Rows from a dataset:
━━━━━━━━━━━━━━━━━━━━
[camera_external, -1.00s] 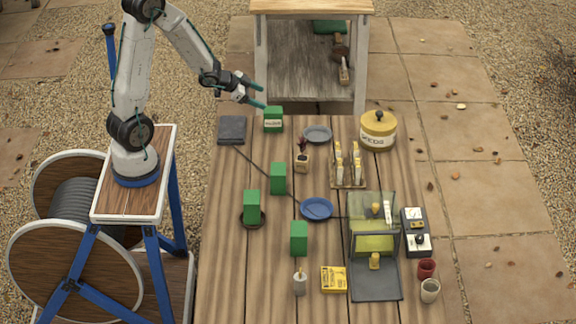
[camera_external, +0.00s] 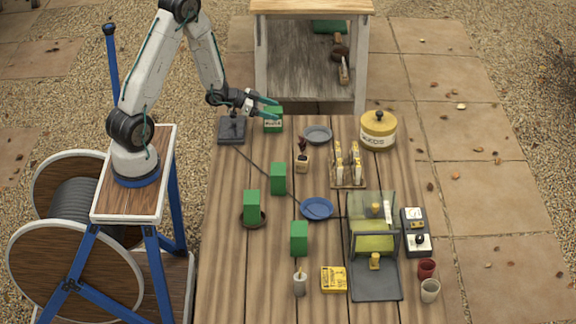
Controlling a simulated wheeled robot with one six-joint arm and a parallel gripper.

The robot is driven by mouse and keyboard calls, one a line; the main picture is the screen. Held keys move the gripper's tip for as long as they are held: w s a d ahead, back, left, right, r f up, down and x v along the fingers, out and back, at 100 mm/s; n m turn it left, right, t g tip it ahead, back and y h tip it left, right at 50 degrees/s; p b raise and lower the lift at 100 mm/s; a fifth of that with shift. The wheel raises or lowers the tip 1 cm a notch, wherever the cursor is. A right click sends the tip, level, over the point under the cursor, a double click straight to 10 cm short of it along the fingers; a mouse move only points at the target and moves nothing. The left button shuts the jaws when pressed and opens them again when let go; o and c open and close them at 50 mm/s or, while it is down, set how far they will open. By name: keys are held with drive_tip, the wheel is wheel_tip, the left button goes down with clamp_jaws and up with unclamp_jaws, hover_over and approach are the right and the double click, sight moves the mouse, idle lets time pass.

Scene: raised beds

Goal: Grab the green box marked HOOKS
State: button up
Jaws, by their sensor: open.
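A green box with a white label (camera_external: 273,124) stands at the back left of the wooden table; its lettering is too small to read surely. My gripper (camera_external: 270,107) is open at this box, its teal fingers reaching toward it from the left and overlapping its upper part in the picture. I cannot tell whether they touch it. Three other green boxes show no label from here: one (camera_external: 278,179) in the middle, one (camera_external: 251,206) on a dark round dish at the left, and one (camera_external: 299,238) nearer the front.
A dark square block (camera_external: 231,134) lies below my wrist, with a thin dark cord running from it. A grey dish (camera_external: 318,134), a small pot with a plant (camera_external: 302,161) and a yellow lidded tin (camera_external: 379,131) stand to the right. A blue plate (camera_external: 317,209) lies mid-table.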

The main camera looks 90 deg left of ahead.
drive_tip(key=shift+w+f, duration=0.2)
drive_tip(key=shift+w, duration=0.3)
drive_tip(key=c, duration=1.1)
━━━━━━━━━━━━━━━━━━━━
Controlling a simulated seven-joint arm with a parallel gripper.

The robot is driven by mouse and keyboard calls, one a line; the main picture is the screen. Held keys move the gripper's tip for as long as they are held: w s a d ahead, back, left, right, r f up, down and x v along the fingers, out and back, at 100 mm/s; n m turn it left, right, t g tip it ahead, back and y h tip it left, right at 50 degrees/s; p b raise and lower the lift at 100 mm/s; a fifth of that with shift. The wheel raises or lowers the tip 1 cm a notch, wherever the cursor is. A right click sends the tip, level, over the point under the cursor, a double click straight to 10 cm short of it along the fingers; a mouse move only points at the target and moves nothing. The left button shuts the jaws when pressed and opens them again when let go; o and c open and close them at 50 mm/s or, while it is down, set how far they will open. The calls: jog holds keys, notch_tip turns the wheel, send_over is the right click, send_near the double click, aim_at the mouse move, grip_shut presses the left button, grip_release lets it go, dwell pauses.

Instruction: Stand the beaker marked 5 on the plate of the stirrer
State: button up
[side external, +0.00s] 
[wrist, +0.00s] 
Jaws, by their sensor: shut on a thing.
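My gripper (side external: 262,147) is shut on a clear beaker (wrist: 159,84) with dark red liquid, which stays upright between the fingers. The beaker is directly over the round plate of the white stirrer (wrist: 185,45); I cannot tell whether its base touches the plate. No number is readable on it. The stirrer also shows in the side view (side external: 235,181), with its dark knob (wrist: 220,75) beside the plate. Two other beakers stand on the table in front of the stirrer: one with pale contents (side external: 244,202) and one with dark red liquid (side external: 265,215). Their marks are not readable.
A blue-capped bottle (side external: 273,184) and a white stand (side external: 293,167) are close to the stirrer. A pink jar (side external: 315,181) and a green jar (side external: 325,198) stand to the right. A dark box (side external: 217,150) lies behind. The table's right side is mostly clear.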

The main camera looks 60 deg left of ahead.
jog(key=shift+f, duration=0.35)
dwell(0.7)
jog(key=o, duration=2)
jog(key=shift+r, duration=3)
━━━━━━━━━━━━━━━━━━━━
◆ Task to complete
Your task is to give again the lines from the one containing "go, dwell pauses." to the one containing "[wrist, +0.00s]", both lines included, exactly and without anything added.

◆ Completed task
The robot is driven by mouse and keyboard calls, one a line; the main picture is the screen. Held keys move the gripper's tip for as long as they are held: w s a d ahead, back, left, right, r f up, down and x v along the fingers, out and back, at 100 mm/s; n m turn it left, right, t g tip it ahead, back and y h tip it left, right at 50 degrees/s; p b raise and lower the lift at 100 mm/s; a fifth of that with shift. The wheel raises or lowers the tip 1 cm a notch, wherever the cursor is. A right click sends the tip, level, over the point under the cursor, a double click straight to 10 cm short of it along the fingers; a mouse move only points at the target and moves nothing. The left button shuts the jaws when pressed and opens them again when let go; o and c open and close them at 50 mm/s or, while it is down, set how far they will open. The calls: jog holds keys, notch_tip turns the wheel, send_over is the right click, send_near the double click, aim_at the mouse move, grip_shut presses the left button, grip_release lets it go, dwell pauses.

Instruction: Stand the beaker marked 5 on the plate of the stirrer
State: button up
[side external, +0.00s] 
[wrist, +0.00s] 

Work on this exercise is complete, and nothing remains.